Id. at 1180 (internal quotations omitted). Only this rule, we concluded, would ensure that the role of the court did not degenerate into the inappropriate one of "super personnel department." Id. at 1181.
We see nothing in Ash v. Tyson Foods, Inc., ___ U.S. ___, 126 S. Ct. 1195, ___ L. Ed. 2d ___ (2006), that requires reconsideration of Millbrook's approach to qualifications evidence. In that decision, the Court reiterated that "qualifications evidence may suffice, at least in some circumstances, to show pretext." Id. at 1197. The Court of Appeals for the Eleventh Circuit had colorfully described those circumstances as existing "only when the disparity in qualifications is so apparent as virtually to jump off the page and slap you in the face." Id. (internal quotations omitted). The Court disapproved that particular formulation, calling it "unhelpful and imprecise as an elaboration of the standard for inferring pretext from superior qualifications." Id. Although the Court expressly refused to provide an authoritative standard, id. at 1198, it did set forth with apparent approval other articulations of the standard, which require the plaintiff to show that her qualifications are "clearly superior," or that she is "significantly better qualified" for the job, or that "no reasonable person, in the exercise of impartial judgment, could have chosen the candidate selected over the plaintiff for the job in question." Id. at 1197-98. Our Millbrook standard is essentially the same as the last of these, and thus, as we read Ash, is consistent with the law.
Even in light of Ash, therefore, we conclude that Mlynczak's evidence of comparative qualifications was insufficient. Finally, for the reasons we have already given, adding the affirmative action policy that DOE had in place to the picture is not enough to create an issue of fact where none existed before.

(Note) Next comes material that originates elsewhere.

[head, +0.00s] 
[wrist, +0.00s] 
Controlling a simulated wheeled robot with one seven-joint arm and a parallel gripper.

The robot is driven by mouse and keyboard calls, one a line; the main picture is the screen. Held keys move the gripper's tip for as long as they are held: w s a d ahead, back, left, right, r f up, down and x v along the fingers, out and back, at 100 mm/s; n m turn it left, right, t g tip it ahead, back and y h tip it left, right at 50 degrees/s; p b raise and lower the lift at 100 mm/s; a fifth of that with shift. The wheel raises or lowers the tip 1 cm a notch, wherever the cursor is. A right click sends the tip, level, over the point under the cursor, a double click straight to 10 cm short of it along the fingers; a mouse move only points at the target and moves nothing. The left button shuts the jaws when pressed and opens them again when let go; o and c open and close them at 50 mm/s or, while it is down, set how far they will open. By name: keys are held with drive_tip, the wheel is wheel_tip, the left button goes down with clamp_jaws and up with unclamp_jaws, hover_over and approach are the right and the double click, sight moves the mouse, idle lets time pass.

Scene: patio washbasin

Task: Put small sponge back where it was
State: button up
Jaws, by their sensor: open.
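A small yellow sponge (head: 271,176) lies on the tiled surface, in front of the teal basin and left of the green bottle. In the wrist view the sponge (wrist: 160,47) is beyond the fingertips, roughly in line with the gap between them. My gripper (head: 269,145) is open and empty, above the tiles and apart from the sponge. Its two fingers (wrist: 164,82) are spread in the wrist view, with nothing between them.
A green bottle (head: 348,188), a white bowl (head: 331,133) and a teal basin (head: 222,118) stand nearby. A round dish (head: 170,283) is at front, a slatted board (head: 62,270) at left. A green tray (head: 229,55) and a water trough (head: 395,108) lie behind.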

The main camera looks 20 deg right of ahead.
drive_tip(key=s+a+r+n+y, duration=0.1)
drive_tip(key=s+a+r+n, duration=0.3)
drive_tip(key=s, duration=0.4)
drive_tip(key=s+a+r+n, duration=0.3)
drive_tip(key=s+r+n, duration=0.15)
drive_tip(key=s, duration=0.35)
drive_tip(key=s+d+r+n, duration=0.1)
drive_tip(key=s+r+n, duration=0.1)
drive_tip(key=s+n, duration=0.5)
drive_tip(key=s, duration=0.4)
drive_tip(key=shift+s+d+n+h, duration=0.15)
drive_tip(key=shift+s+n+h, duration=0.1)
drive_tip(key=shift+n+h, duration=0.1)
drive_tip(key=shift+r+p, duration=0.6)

Mlynczak's discussion of the Heston position is almost as skimpy. We have already explained why Wunderlich's comment, after Heston was selected, that Mlynczak had been "screwed" is not enough to put him over the summary judgment hurdle. The fact that the deputy project manager, Robert Thompson, thought that Mlynczak was better qualified than Heston, while better evidence than anything Mlynczak had for the Purucker appointment, still falls short under Millbrook, particularly because Thompson was not the decisionmaker. DOE offered nondiscriminatory reasons for its decision to transfer Heston laterally within the agency, from one GS-14 position to another, and to move quickly in light of an impending hiring freeze. Mlynczak speculated that the true reason behind Heston's move was her inadequate performance in her old job, but he offers no competent evidence to show that. He points to some evidence showing that, once in the new job, Heston was "mediocre" and spent most of her time "studying and traveling in pursuit of a DOE sponsored degree." This after-the-fact account (assuming for the sake of argument that Mlynczak's evidence competently showed that she was performing badly) does not show, however, that DOE did not genuinely believe its reasons for moving her when it did.

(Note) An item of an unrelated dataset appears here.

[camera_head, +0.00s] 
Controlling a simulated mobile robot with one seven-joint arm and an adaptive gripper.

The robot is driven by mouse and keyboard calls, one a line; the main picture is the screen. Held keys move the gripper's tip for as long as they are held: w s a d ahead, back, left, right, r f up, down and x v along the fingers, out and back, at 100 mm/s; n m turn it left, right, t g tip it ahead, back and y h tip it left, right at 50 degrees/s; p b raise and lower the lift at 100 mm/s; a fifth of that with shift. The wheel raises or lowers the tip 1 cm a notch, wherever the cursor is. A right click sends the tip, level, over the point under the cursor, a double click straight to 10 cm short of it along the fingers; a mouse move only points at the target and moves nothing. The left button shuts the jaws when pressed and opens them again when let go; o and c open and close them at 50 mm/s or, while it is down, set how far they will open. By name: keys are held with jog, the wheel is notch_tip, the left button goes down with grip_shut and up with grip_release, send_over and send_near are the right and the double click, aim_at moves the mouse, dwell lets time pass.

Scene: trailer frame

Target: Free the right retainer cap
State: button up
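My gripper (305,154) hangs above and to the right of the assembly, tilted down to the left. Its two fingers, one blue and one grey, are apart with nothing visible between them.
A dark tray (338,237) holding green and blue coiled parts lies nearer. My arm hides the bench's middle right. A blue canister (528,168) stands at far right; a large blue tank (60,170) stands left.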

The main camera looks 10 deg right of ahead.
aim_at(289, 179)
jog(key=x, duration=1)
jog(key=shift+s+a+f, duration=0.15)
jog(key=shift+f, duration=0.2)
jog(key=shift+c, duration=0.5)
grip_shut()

With respect to this part of the case, we have little to add to the district court's analysis. That court correctly acknowledged that Title VII prohibits, among other things, an employer from discriminating "against any of [its] employees... because [they have] made a charge, testified, assisted, or participated in any manner in an investigation, proceeding, or hearing under this subchapter." 42 U.S.C. § 2000e-3(a). In order to go forward with their case, the plaintiff has two options: first, more directly, he may show that (1) he engaged in protected activity and (2) suffered the adverse action in question; or second, he may show that (1) he engaged in the protected activity, (2) afterwards only he, and not any similarly situated employee who did not file a charge [or otherwise engage in protected activity] was subjected to an adverse action, even though (3) he was performing the job satisfactorily. Stone v. City of Indianapolis Public Utils. Div., 281 F.3d 640, 644 (7th Cir. 2002). It is uncontested that the plaintiffs all engaged in protected activities. We therefore focus on whether they suffered any actionable adverse action.

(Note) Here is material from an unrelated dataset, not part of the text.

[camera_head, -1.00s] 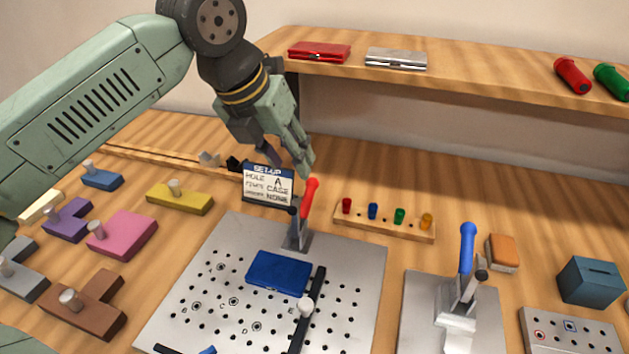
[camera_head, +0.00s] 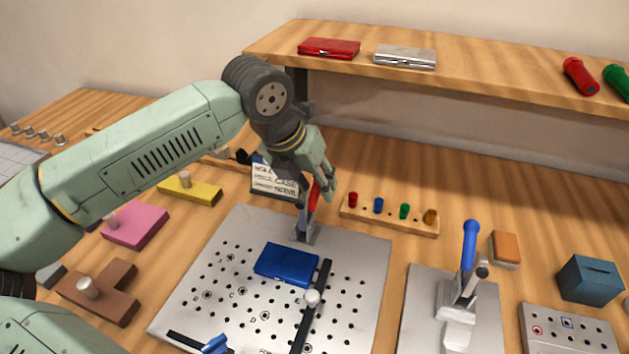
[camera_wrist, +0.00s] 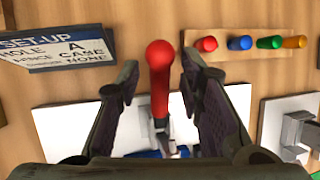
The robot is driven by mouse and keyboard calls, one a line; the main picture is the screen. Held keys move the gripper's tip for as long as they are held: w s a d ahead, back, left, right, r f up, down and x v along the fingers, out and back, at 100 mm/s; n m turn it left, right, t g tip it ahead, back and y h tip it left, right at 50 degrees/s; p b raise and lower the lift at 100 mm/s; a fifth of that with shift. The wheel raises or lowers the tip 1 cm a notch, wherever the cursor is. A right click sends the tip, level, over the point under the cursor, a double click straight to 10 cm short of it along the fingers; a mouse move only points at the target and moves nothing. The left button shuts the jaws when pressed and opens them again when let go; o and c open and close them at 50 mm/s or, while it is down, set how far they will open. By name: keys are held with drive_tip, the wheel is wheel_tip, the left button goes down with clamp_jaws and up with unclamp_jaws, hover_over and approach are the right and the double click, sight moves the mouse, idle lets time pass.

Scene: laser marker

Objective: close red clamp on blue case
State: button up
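The red clamp (camera_head: 314,197) stands at the back edge of the perforated metal plate (camera_head: 225,262), its red handle upright. In the wrist view the red handle (camera_wrist: 160,75) rises between my two fingers. My gripper (camera_head: 318,190) is open around the handle, with a gap on each side in the wrist view (camera_wrist: 157,90). The blue case (camera_head: 287,264) lies flat on the plate in front of the clamp, against a black fence (camera_head: 316,300). In the wrist view the case is mostly hidden, and the clamp's tip over it is hard to make out.
A set-up sign (camera_head: 272,180) stands just left of my gripper. A rack of coloured pegs (camera_head: 390,216) is to the right. A second clamp with a blue handle (camera_head: 469,246) stands on another plate. The wooden shelf (camera_head: 470,82) overhangs the back.

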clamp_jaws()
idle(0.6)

Retaliation plaintiffs normally complain about adverse actions related to their employment—in shorthand, adverse employment actions—and this case is no exception. Not every workplace slight is actionable, however. We have often noted that "mere unhappiness and inconvenience are not actionable under Title VII." See Haywood v. Lucent Techs., Inc., 323 F.3d 524, 532 (7th Cir. 2003) (quoting Smart v. Ball State Univ., 89 F.3d 437, 441 (7th Cir. 1996)). However embarrassing it may have been to Balamut for the letter he wrote to Gallegos to fall into Taboas's hands, and however apprehensive the plaintiffs may have been about an intemperate reaction from Taboas, the fact is that nothing ever happened apart from his filing the defamation lawsuit a year later. The lawsuit—at least in the absence of a showing not made here that it was independently an abuse of process—was not the kind of adverse action that the retaliation statute reaches. Similarly, Kasprowicz's recollection of an incident two years after Taboas saw the letter in which Taboas stared at both him and Mlynczak does not qualify as an adverse action related to employment. The fact that co-workers may have shunned them is also insufficient. See Griffin v. Potter, 356 F.3d 824, 830 (7th Cir. 2004) ("General hostility and comments do not qualify as actionable adverse employment actions unless the hostility was severe and pervasive."). Finally, with respect to Balamut's claim that his performance ratings declined after Taboas received the letter, in Haywood we rejected the idea that negative performance appraisals alone could qualify as an adverse employment action. 323 F.3d at 532.
In closing, we emphasize the fact that our review of these events, like the district court's, is necessarily limited to the record that the parties put before us. Our de novo review of that record satisfies us that the district court correctly granted summary judgment in favor of the defendant Department of Energy. We therefore AFFIRM the judgment of that court.